- _WRITTEN INSTRUCTION_: Gather all lines from the material that contain "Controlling".

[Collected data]
--- START ---
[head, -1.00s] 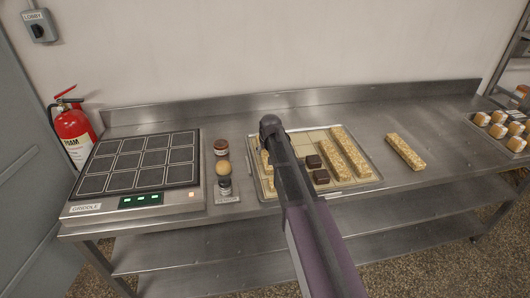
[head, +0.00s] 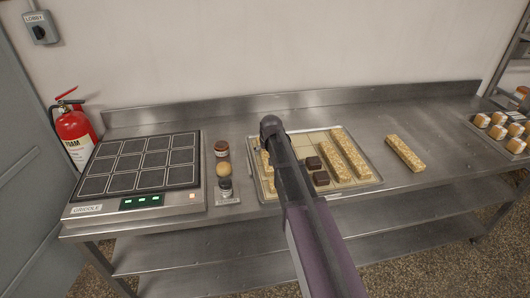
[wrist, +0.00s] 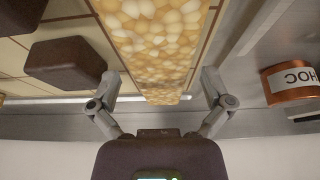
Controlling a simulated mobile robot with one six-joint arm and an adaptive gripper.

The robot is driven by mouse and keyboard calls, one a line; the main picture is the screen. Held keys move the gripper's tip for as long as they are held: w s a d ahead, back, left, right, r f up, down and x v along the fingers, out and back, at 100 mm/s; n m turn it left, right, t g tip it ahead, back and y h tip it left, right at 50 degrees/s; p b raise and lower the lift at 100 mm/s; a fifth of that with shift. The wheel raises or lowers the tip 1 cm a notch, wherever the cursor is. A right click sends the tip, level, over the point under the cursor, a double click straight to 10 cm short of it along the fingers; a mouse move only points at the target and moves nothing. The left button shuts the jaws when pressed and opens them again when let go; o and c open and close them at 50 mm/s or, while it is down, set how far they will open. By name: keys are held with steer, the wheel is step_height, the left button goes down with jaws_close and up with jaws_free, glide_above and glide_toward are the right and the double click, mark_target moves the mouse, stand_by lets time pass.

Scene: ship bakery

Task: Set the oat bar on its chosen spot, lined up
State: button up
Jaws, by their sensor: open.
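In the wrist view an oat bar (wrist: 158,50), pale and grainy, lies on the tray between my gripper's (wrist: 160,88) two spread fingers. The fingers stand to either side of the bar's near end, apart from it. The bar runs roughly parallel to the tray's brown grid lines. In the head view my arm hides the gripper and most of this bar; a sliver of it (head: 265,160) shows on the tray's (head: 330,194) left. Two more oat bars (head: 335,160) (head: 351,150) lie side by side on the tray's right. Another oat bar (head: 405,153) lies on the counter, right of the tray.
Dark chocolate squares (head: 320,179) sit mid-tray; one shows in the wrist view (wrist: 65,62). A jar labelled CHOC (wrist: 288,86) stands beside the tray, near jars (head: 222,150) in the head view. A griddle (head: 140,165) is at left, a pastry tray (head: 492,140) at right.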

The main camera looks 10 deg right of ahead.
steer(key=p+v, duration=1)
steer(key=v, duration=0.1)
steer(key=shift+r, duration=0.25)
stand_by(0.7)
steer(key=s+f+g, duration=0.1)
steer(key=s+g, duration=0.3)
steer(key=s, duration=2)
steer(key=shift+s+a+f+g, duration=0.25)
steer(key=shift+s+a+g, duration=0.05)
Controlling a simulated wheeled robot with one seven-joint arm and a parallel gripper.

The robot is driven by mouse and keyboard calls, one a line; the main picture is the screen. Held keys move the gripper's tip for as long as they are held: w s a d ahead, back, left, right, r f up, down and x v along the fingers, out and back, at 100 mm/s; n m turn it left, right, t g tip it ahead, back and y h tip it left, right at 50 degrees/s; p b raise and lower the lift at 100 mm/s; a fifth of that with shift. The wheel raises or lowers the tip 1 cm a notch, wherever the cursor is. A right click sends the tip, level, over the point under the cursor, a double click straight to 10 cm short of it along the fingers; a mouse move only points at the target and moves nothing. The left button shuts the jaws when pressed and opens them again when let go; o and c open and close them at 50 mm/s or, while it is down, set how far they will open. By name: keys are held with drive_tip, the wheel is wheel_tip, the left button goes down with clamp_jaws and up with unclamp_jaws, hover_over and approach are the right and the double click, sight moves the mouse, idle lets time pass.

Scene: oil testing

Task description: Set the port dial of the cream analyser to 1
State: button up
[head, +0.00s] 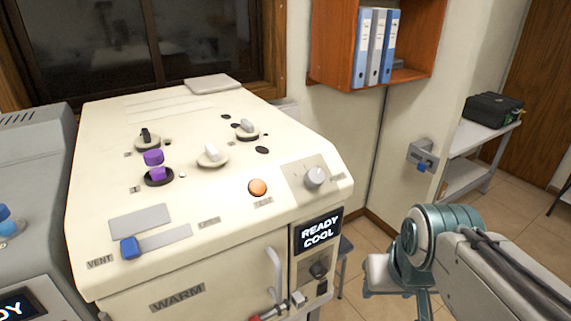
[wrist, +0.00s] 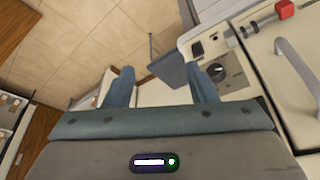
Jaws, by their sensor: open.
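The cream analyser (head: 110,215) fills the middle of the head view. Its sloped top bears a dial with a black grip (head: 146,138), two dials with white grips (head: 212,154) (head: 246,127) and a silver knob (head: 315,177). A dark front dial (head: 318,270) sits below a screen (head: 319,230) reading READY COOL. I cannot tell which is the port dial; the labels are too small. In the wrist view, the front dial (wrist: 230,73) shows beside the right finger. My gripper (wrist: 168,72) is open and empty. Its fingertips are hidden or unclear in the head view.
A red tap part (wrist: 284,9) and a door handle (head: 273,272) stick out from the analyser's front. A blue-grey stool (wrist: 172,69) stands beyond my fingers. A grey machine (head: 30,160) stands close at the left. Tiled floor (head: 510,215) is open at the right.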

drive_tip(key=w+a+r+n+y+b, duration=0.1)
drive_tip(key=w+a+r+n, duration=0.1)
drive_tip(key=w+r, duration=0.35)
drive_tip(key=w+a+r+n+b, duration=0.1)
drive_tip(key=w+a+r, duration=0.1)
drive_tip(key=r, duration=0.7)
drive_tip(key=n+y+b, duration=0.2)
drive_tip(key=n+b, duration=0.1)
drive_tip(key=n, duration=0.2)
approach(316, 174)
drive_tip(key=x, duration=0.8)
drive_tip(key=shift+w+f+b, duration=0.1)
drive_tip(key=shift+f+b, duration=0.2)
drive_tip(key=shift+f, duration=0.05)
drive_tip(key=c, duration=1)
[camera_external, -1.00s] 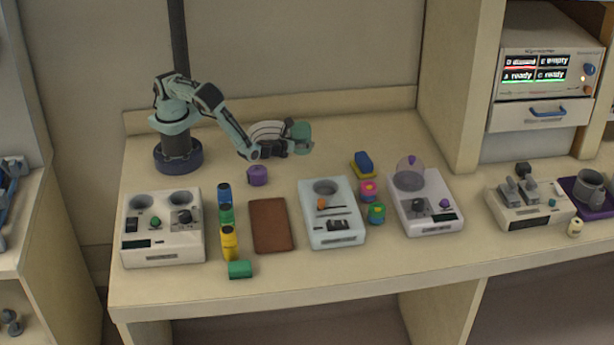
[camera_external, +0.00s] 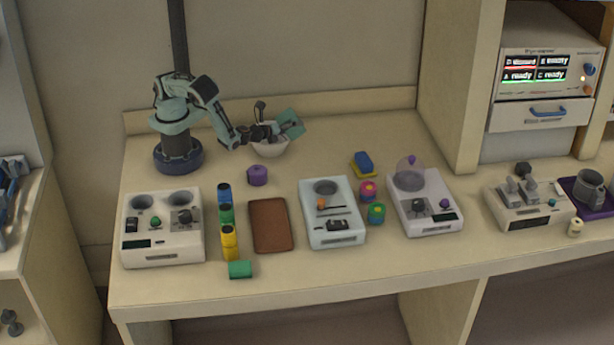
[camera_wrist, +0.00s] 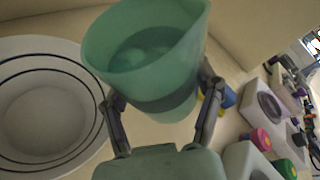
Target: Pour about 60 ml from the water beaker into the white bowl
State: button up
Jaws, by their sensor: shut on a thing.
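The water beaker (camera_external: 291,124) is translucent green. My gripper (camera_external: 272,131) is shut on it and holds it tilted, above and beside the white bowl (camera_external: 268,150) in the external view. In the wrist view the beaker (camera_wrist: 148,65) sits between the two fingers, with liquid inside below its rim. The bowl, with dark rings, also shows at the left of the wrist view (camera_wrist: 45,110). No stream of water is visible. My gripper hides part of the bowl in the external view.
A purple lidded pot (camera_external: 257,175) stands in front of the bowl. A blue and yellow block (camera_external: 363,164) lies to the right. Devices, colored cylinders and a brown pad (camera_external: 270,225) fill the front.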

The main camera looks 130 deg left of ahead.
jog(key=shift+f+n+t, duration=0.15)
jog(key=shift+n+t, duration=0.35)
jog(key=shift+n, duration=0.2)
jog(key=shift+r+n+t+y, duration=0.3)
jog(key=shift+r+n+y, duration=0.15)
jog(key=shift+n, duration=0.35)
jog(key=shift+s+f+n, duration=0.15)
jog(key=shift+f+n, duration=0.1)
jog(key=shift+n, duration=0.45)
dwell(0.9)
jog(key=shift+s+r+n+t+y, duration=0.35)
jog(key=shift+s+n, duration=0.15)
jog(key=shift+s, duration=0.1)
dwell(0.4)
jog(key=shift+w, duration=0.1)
--- END ---
- _TASK OUTPUT_:
Controlling a simulated mobile robot with one six-joint arm and an adaptive gripper.
Controlling a simulated wheeled robot with one seven-joint arm and a parallel gripper.

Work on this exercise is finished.